DeepDream

10 minute read

DeepDream

딥드립을 알아보기 전에 먼저 결과를 확인해 보자.

사진 출처: medium.com
Google 에서 발표한 DeepDream이란 결과에서 살펴볼 수 있듯이 Input Image + CNN Filter로서 몽환적인 분위기를 내는 Output Image를 뽑아내는 Model이다.
이러한 Model은 CNN의 특정 Filter를 활성화하여 합침으로 인하여 이루워진다.
Gran-CAM에서 사용한 Gradient Ascent를 사용하여 CNN Filter를 활성화시키고 Heatmap을 합성한 것과 같은 절차를 걸쳐서 Output Image를 생성하게 된다.

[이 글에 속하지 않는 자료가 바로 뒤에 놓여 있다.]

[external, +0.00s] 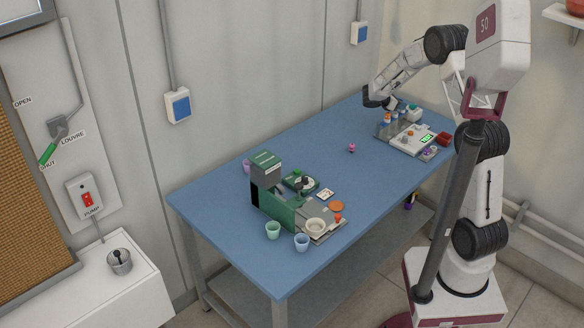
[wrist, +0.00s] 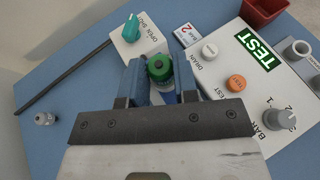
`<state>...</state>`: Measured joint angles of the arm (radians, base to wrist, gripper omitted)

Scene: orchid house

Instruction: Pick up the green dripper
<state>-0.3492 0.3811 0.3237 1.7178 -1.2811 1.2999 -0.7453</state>
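A small green-topped thing, which looks like the green dripper (wrist: 159,68), is between my fingertips in the wrist view. Something blue shows just below it, and its lower part is hidden. My gripper (wrist: 161,82) is open, with one finger on each side of the green top. I cannot tell whether either finger touches it. In the external view, my gripper (external: 376,100) is at the far end of the blue table, beside a grey rack (external: 384,131) of small coloured-top items. The green dripper cannot be made out there.
A white TEST panel (wrist: 222,62) with knobs and buttons lies close to the right of my gripper. A plate with a teal knob (wrist: 131,27) and a dark rod lies to the left. A red bin (wrist: 264,10) is beyond. A green machine (external: 278,212) with cups stands nearer.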

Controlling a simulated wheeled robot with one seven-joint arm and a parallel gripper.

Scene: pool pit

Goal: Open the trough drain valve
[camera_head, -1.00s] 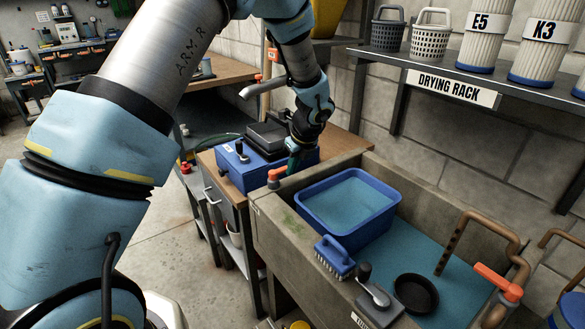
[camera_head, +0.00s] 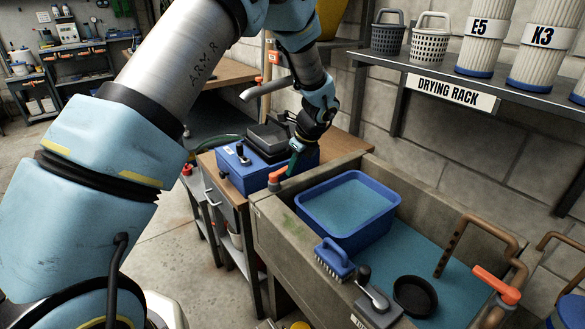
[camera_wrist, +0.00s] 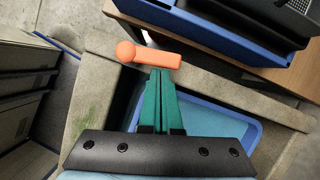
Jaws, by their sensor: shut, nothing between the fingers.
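An orange lever handle (camera_head: 277,176) with a round end sits on the back left rim of the concrete trough (camera_head: 278,232). In the wrist view the same orange handle (camera_wrist: 148,55) lies crosswise just beyond my fingertips. My gripper (camera_head: 291,168) is shut and empty, its green fingers pointing down beside this handle. In the wrist view the tips of my gripper (camera_wrist: 160,72) meet the handle's near edge; I cannot tell whether they touch. Another orange handle (camera_head: 497,284) is on a copper pipe at the trough's right. No readable label shows which one is the drain valve.
A blue basin (camera_head: 318,222) of water stands in the trough. A brush (camera_head: 334,260), a black-knobbed lever (camera_head: 373,290) and a black dish (camera_head: 415,296) are nearer. A blue machine (camera_head: 252,170) is close left of my gripper. The drying rack shelf (camera_head: 440,75) overhangs the right.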

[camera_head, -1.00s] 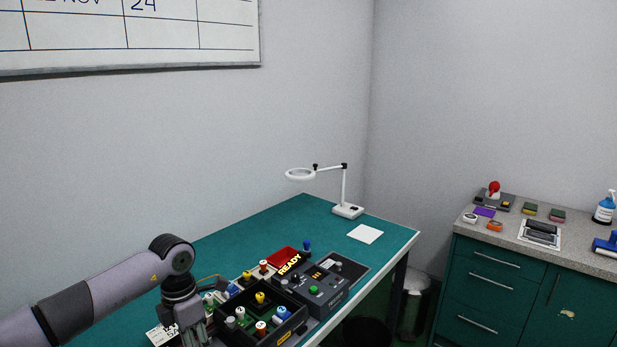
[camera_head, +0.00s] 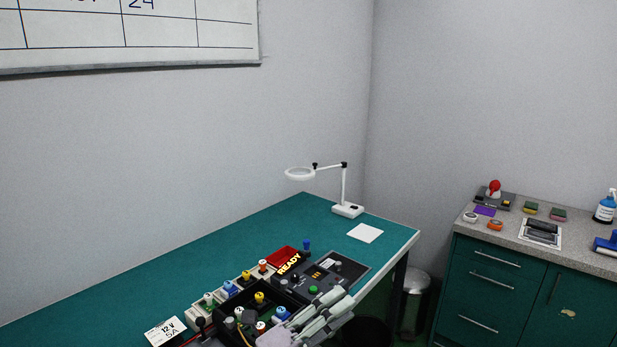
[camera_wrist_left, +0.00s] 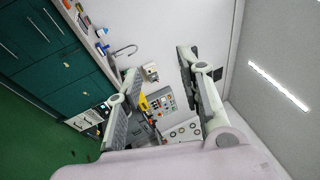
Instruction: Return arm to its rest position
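My left gripper (camera_head: 338,314) is at the bottom of the head view, in front of the near right edge of the bench gear. Its pale fingers point to the right. In the left wrist view the gripper (camera_wrist_left: 157,66) has its two fingers wide apart with nothing held between them. My right arm and gripper are not in view.
A magnifier lamp (camera_head: 347,209) and white paper (camera_head: 365,233) stand farther back. A cabinet (camera_head: 490,290) is at right.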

Code도 간결하고 논문도 없으니 Code를 살펴보면서 어떻게 구현하였는지 알아보자

DeepDream 구현

Import TensorFlow and other libraries

from __future__ import absolute_import, division, print_function, unicode_literals
import tensorflow as tf
import numpy as np

import matplotlib as mpl

import IPython.display as display
import PIL.Image

from tensorflow.keras.preprocessing import image
import cv2
import matplotlib.pyplot as plt

Load the dataset & Data Preprocessing

URL의 Image를 가져와서 Model에 넣기위한 Function을 정의한다.
아래 Code의 Function은 다음과 같은 의미가 있다.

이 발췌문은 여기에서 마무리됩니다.